As I noted in The End of America as We Know It, the US economy and labor market are undergoing profound structural changes.
But before you panic, remember that this will be a multiyear process. And the US stock market is becoming increasingly disengaged from the economy; the big US companies operate in multi-country platforms, and the home country featuring less prominently in the big picture.
Investors have been slow to recognize that the heavily indebted economy is in transition and slow to warm to a huge market rally. For what it’s worth, this is the right “mistake” to make, as investing becomes a secondary issue when everything else is collapsing.
Investors usually focus on the unemployment numbers to ascertain whether the economy is in recovery, reasoning that economic conditions will improve if employment is on the rise. This will be the crucial test for the sustainability of the economic recovery that’s now underway. If the labor market fails to improve, then the economic recovery will be much more anemic than analysts currently expect.

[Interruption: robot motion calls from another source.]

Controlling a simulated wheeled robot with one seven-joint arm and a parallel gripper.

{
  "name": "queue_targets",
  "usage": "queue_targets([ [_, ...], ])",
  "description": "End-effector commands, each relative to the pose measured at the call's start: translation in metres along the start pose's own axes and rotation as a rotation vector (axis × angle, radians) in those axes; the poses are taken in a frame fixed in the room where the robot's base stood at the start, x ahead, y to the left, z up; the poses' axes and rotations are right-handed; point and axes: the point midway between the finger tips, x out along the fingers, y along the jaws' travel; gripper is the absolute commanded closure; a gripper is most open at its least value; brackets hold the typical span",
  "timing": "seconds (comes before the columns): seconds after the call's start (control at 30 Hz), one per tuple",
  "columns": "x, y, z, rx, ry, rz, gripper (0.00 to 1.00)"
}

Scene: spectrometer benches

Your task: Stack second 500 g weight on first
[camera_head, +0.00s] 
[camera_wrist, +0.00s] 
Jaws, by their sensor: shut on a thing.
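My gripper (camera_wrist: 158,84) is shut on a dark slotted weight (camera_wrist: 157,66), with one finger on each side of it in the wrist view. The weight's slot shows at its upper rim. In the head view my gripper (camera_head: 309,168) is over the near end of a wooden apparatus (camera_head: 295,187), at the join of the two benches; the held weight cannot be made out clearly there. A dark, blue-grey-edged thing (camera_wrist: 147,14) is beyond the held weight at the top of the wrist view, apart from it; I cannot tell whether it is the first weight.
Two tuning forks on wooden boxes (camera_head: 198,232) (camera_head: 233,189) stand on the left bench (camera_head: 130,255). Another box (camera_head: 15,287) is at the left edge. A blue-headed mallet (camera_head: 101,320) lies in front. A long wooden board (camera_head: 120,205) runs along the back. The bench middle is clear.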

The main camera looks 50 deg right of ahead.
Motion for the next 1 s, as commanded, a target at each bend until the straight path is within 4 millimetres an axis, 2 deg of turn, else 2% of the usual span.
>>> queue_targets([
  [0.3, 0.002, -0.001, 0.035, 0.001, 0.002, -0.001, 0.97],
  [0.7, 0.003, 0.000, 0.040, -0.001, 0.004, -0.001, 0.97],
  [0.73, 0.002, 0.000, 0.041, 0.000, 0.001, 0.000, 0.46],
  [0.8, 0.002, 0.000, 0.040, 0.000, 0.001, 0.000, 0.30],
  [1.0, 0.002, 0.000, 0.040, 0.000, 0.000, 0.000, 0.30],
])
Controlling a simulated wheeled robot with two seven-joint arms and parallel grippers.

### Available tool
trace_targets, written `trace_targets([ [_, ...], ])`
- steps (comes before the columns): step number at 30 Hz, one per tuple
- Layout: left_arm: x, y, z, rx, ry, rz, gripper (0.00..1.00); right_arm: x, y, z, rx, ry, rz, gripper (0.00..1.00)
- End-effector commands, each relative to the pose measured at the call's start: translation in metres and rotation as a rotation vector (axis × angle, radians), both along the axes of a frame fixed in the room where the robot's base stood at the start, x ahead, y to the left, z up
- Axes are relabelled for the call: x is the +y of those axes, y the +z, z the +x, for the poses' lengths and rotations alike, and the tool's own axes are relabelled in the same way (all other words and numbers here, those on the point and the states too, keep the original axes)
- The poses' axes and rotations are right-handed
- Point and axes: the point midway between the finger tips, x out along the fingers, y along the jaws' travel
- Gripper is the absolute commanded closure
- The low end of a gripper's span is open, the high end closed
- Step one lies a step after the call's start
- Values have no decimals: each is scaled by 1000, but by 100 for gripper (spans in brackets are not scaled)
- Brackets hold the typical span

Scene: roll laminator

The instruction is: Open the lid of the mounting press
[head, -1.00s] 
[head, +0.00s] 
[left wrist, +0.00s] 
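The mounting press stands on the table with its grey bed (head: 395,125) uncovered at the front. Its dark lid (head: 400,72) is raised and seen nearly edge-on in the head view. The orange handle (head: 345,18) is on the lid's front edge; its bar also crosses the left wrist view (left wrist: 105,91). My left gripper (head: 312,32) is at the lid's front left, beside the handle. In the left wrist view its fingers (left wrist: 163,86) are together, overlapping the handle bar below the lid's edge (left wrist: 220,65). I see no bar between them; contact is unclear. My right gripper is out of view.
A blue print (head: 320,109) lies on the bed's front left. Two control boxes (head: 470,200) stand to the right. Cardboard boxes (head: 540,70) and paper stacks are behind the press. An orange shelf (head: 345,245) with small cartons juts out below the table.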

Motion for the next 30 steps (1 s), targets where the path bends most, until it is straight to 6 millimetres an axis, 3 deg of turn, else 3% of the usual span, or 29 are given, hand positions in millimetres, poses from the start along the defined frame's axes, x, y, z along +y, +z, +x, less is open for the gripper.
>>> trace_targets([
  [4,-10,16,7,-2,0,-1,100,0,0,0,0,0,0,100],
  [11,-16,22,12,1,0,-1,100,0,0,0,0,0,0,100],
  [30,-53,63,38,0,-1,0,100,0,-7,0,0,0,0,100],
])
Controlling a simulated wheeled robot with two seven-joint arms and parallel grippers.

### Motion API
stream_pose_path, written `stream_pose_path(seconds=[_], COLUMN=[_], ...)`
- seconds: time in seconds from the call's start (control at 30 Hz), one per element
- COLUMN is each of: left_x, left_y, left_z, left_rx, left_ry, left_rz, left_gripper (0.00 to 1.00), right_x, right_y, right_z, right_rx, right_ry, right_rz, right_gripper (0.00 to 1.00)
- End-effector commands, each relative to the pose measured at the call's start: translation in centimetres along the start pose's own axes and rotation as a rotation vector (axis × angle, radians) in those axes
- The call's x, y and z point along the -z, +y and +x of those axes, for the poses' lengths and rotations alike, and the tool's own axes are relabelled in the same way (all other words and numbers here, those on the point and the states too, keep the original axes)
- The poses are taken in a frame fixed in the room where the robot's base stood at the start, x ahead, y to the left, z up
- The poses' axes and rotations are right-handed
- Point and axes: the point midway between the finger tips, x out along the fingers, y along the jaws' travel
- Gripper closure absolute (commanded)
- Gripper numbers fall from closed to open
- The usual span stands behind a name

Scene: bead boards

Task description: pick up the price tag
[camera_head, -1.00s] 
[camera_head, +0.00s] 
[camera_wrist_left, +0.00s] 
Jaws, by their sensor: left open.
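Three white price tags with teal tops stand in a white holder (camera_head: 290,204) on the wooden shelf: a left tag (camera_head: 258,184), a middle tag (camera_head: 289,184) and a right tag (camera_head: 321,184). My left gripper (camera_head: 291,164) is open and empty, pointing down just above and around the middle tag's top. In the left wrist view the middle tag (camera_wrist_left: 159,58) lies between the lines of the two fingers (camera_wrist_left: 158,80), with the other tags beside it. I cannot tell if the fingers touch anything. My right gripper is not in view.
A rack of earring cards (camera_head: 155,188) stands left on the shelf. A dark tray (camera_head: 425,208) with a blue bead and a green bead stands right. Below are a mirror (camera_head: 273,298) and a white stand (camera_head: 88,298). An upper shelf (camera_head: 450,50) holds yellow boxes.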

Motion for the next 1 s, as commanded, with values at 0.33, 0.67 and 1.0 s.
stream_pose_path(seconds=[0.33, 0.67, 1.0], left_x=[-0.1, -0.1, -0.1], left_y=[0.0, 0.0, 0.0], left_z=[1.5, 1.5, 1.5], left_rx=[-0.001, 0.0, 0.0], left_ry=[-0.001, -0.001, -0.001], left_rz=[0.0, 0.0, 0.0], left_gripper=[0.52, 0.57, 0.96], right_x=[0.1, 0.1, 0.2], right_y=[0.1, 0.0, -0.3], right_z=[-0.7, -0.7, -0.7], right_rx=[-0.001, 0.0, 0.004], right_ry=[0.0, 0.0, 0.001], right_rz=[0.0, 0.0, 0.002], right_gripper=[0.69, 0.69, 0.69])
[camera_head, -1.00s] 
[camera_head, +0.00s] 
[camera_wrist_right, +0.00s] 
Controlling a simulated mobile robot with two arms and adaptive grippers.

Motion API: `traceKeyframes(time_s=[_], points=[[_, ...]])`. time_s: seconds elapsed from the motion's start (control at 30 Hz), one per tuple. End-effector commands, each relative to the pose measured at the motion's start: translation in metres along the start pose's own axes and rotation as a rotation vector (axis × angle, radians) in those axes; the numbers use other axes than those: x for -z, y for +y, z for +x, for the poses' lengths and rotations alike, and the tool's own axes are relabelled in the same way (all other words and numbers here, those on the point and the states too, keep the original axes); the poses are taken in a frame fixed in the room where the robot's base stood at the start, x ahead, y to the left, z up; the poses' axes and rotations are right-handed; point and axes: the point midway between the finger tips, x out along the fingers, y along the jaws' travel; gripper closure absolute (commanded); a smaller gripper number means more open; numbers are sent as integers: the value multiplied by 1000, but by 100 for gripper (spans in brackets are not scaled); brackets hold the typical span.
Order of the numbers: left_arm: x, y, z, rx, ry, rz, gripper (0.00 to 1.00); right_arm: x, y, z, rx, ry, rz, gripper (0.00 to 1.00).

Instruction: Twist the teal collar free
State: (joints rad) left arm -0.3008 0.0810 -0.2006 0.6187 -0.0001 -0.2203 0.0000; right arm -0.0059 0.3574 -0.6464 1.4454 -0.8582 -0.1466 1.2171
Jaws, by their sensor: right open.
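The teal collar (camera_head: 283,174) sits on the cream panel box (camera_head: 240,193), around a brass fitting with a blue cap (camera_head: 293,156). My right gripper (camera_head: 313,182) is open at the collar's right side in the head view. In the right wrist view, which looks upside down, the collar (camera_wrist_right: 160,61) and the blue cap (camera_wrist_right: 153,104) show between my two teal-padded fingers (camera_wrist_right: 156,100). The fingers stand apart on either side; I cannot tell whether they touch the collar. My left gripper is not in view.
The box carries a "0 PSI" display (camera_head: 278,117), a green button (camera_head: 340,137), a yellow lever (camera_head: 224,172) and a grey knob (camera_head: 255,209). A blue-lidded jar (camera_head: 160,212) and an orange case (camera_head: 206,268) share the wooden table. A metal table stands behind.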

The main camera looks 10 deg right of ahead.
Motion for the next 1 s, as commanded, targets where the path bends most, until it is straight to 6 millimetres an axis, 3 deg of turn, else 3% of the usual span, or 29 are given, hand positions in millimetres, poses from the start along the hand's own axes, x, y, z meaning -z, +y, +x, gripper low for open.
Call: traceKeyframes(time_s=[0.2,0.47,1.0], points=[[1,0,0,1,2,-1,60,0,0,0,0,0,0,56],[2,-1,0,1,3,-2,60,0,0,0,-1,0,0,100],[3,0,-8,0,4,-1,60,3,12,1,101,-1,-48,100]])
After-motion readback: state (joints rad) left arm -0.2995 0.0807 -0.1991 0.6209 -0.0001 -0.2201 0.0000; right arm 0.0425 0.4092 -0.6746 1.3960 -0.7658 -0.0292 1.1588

For now central banks will continue their accommodative monetary policies, as they know that the recovery is fragile and sentiment is not at its best. It would be be premature to shift your whole portfolio to defensive sectors, as these should underperform if markets close the year higher.
With the markets running on liquidity and the global economy expected to perform better next year, global markets are in a sweet spot.
Finally, I would like to recommend reading (or rereading) The Case against Bernanke, an article by Stephen Roach that appeared in the August 25 issue of the Financial Times.